Robot episode records
###
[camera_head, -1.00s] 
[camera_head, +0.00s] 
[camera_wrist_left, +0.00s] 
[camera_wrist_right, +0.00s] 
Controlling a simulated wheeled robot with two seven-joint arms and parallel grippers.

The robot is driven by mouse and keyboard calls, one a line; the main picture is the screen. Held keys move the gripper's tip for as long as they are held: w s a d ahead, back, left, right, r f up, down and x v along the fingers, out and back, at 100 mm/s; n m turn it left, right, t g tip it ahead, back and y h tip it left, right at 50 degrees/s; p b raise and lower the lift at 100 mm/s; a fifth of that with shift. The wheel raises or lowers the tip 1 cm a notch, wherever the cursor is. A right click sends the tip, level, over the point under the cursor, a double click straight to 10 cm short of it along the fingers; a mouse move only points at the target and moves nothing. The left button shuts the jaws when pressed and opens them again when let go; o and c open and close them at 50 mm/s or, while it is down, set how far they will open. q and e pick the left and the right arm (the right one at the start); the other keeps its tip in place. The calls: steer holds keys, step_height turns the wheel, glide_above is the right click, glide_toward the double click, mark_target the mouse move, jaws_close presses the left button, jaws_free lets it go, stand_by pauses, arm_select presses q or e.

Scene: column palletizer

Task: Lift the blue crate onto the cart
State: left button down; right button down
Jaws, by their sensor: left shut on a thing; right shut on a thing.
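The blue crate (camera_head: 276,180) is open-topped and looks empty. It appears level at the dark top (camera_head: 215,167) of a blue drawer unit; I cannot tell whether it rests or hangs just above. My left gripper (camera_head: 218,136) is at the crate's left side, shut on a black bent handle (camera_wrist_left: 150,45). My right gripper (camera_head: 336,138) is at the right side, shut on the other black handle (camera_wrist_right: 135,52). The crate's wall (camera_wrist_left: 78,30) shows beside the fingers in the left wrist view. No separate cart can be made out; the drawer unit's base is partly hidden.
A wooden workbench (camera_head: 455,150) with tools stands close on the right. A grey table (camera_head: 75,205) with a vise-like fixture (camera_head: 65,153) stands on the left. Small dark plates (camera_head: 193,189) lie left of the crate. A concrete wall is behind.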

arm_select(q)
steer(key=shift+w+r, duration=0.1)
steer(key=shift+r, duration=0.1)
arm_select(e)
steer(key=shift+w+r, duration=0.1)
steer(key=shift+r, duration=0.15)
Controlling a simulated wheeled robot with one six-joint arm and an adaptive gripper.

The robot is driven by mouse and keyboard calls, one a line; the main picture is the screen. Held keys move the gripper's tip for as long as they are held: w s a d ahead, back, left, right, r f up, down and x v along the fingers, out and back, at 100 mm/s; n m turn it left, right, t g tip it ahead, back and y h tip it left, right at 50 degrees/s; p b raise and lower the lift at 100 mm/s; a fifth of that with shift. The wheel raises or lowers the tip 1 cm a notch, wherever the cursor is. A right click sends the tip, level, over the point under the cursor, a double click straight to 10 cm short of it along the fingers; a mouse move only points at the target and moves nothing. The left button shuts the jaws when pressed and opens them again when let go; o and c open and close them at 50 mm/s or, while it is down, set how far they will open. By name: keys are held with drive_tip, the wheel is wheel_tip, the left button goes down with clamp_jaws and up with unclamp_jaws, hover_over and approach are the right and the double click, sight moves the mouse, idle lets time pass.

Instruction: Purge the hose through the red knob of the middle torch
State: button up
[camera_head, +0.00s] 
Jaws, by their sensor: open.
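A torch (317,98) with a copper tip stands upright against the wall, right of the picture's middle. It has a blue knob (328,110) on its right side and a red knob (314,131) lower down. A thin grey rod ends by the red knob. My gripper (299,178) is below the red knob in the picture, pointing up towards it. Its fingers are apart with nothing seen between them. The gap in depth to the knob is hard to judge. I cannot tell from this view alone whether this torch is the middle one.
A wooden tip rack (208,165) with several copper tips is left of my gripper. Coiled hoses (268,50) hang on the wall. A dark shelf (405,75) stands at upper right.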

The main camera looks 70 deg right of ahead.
###
▸ Problem details:
The lines to extract from the data above begin with the line containing "Scene: column palletizer" and end with the line containing "Controlling a simulated wheeled robot with one". Extract them exactly, including both.

▸ The reply:
Scene: column palletizer

Task: Lift the blue crate onto the cart
State: left button down; right button down
Jaws, by their sensor: left shut on a thing; right shut on a thing.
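The blue crate (camera_head: 276,180) is open-topped and looks empty. It appears level at the dark top (camera_head: 215,167) of a blue drawer unit; I cannot tell whether it rests or hangs just above. My left gripper (camera_head: 218,136) is at the crate's left side, shut on a black bent handle (camera_wrist_left: 150,45). My right gripper (camera_head: 336,138) is at the right side, shut on the other black handle (camera_wrist_right: 135,52). The crate's wall (camera_wrist_left: 78,30) shows beside the fingers in the left wrist view. No separate cart can be made out; the drawer unit's base is partly hidden.
A wooden workbench (camera_head: 455,150) with tools stands close on the right. A grey table (camera_head: 75,205) with a vise-like fixture (camera_head: 65,153) stands on the left. Small dark plates (camera_head: 193,189) lie left of the crate. A concrete wall is behind.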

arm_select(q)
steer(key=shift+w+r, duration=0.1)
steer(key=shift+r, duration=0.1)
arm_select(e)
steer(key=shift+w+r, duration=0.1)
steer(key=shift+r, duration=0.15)
Controlling a simulated wheeled robot with one six-joint arm and an adaptive gripper.

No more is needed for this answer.